I'm not sure the questions are for me, but let me share some thoughts:

What do these different approaches cost? Are state machines like rotor the only "zero cost" solution? Are coroutines or green threads like mioco higher cost than fancy callbacks like promises/futures?

mioco shouldn't be too more expensive in the theory, but the problem is stack management. Most rust programs expect large stack size: file copy allocates 64kb buffer on the stack, each format/log macro occupies quite a lot and so on. And only way to free stack memory after use is to deallocate the whole coroutine/microthread. (deallocating stack on each client request is too slow, if you ask, you need to have a pool of threads/stacks)

I have some experience in vagga which runs on musl libc so has small stack limit of 80kb.
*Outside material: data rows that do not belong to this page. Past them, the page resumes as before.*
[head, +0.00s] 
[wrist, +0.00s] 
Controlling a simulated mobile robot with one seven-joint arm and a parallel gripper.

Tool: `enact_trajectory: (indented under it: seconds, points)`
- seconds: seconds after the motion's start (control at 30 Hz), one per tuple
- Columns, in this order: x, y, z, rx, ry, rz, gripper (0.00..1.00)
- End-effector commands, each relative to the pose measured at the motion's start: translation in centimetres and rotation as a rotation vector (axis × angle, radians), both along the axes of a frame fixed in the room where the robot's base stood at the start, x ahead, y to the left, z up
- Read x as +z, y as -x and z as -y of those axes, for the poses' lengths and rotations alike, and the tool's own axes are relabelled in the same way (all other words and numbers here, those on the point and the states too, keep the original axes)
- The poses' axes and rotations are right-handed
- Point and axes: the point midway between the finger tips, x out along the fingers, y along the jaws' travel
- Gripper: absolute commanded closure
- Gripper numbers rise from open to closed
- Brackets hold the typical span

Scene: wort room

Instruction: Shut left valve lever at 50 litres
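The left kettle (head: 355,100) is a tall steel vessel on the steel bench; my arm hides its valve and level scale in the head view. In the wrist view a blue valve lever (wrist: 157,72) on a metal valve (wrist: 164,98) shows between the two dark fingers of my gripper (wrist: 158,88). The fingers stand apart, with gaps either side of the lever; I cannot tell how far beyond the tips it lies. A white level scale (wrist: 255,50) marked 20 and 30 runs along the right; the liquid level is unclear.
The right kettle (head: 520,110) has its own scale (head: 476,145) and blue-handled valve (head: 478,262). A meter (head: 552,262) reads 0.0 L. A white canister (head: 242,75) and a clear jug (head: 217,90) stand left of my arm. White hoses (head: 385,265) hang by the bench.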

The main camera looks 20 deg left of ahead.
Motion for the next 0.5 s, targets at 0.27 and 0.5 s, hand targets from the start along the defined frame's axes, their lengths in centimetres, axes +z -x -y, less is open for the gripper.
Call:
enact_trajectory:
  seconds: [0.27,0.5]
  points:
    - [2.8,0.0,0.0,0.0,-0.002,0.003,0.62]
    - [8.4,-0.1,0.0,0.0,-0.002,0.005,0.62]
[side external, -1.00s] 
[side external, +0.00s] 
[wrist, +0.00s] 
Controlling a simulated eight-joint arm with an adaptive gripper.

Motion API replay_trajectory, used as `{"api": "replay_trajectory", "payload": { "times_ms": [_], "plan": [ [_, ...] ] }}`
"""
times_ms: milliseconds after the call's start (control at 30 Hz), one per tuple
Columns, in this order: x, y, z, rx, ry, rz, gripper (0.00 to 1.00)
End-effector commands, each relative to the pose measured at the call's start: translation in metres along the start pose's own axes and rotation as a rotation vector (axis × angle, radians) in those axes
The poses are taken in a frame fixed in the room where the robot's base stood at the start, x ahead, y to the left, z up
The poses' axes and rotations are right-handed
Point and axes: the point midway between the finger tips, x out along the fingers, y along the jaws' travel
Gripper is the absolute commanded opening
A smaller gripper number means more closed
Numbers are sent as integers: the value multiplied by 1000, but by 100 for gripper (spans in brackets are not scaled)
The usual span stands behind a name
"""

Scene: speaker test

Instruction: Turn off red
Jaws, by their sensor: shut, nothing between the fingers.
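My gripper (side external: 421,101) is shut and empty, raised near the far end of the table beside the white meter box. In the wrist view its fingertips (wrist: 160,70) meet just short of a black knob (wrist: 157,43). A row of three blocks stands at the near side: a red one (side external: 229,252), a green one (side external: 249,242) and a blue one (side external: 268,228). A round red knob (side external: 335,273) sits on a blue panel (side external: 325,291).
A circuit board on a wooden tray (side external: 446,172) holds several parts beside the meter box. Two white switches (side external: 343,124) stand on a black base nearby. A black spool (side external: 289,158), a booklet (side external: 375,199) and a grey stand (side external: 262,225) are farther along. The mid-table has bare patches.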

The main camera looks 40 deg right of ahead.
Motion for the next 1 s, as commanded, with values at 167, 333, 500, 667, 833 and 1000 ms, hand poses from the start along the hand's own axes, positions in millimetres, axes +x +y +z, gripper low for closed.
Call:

And it turns out that the stack size runs out pretty quickly. (And 80kb per coroutine/mictrothread is too much for many network applications).

Can eventual be run on top of a rotor state machine and/or mioco? Can this be streamlined and done efficiently?

Yes, I strongly believe so. This is how I think it should be done: raw protocol implementation with state machines, and a simple protocol wrapper with closures/futures on top of that. It hasn't been done yet, though.

[NeoLegends]

@retep998 Ah, I see. Thanks for the clarification.